You can print the help message by running: python3 simulation.py -h

usage: simulation.py [-h] [-v] [-d DIMENSION] [-e ELECTORS] [-c CANDIDATES]
                     [-t THRESHOLD] [--noplot] [-r REPEAT] [-o OUTPUT]
                     [--test TEST]

optional arguments:
  -h, --help            show this help message and exit
  -v, --version         show program's version number and exit
  -d DIMENSION, --dimension DIMENSION
                        number of dimensions to use
  -e ELECTORS, --electors ELECTORS
                        number of electors for the simulation
  -c CANDIDATES, --candidates CANDIDATES
                        number of candidates for the simulation
  -t THRESHOLD, --threshold THRESHOLD
                        rejection threshold for scoring methods
  --noplot              creates the positions image
  -r REPEAT, --repeat REPEAT
                        number of repetitions of the simulation
  -o OUTPUT, --output OUTPUT
                        output file to write the results
  --test TEST           number of times to test the method given in the test()
                        function

Introduction to the code

The code is divided in two modules

Documentation

The documentation of simulation.py and voting.py modules is made with pdoc3. It is available in the doc/ folder on the repo. You can check it out online:

To generate the documentation, run pdoc --html -o doc/ *.py . You can also view the documentation in your browser at localhost:8080 by running pdoc --http : *.py.

Undecidability rate

Sometimes, some methods are just not able to pick a winner, because of the Condorcet paradox or because of an equality case. When this occurs, a None object is returned by the corresponding function. To estimate this rate, the methods have been tested 100000 (one hundred thousand) times each, using the --test command line argument, with the default values of 2 dimensions, 50 electors and 10 candidates. Here are the results

Method Estimated rate (%)
Plurality 0.0
Two rounds 0.0
Instant Runoff 0.0
Condorcet 2.11
Borda 0.002
Approval 11.235
Majority jugement 2.01

Notes:

Flaws in the modeling

Before reading the interpretation of the results, there might be a few flaws in the simulation you have to be aware of. Considering these flaws doesn’t mean the simulation is bad, it simply means that in a real world problem, such an approach could only be used by an omniscient entity, or is likely to produce significant deviations from the observed results.
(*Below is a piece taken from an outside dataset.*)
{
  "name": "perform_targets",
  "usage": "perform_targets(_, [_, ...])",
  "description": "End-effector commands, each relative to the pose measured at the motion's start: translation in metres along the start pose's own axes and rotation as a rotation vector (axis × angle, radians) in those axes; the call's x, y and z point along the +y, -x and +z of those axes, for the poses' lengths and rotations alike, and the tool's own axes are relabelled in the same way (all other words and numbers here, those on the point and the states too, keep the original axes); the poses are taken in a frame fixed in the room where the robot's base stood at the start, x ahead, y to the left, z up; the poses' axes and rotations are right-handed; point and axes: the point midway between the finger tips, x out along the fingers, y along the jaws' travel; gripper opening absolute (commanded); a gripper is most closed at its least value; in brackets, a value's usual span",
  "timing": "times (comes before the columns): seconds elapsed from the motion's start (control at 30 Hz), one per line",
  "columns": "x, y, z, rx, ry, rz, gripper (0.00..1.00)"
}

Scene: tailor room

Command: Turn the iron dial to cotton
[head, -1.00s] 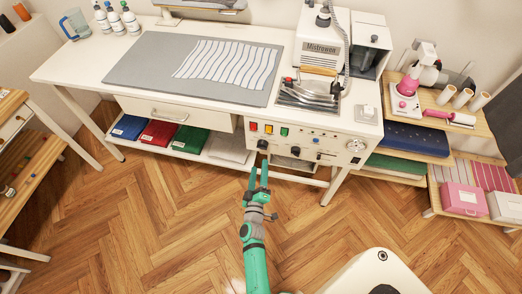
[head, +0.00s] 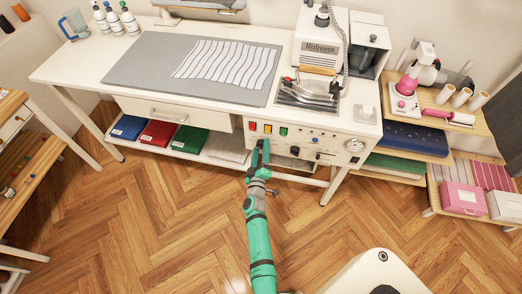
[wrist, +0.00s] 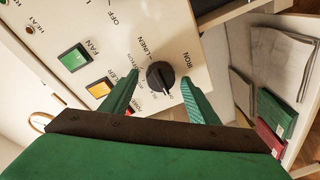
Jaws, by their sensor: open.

Note: For some of these flaws , you might want to consider that the variables that are used in the simulation are given by a logistic regression performed on the real variables used to evaluate everyone’s position. That means that you will have to evaluate positions on more variables, which is incompatible with the omniscient position evaluation flaw. Moreover, a logistic regression will induce at least slight a small approximation, that might highlight the dimensional representation flaw.

Interpretation of the results

For better understanding of the results, you can run the simulation several times and try to understanding what is going on between the method results and the generated position set.

The first thing we can observe is that the results are pretty different from one method to another. We can see that some methods often give similar results, that looks like a correlation, but it does not correspond every time. A statistical analysis is needed to establish stronger correlations. We can find out that some of these methods give a winner near the average position of electors, while other methods favor candidates without too many competitors in their area.

If there is only one question to remember it is this one:

Would you prefer to choose as winner a candidate against whom no one is really against or a candidate who has more supporters than opponents compared to his competitors?

Personal interpretation: In this and the next paragraph, and only in these, I give my opinion about how I interpret the results: I think that methods that promote candidates isolated from others are not the best, because the results depend more on the position of the other candidates than on those of the electors. However, it is the position of the electorate that the vote is supposed to reflect. In this way, the best voting methods are, in my opinion, those that allow electors to judge the candidates independently.

In systems that favor isolated candidates, candidates who might better reflect electors’ positions must struggle against each other, and it is this competition that allows isolated candidates to win.

Remaining work

To improve the simulation, the first thing to be done is to add other voting methods. Only seven of them have been implemented here, many others exist, and many variant of these method are also possible, giving sometimes different results.

Once we have more voting methods implemented, it would be great to make a statistical correlation study between the methods. The idea would be to run the simulation many times and store the results in a file, and then to estimate for each pair of methods the agreement rate, that is the frequency with which the methods give the same result.

Finally, to complete this analysis, variables like distribution indicators (median, average and standard deviation, for electors and candidates) and density indicators (for electors and candidates) must be also be used to find correlations and to be able to make a rigorous conclusion on the subject of voting methods.

License

The project is a small one. The code is given to the GitHub Community for free, only under the MIT License, that is not too restrictive.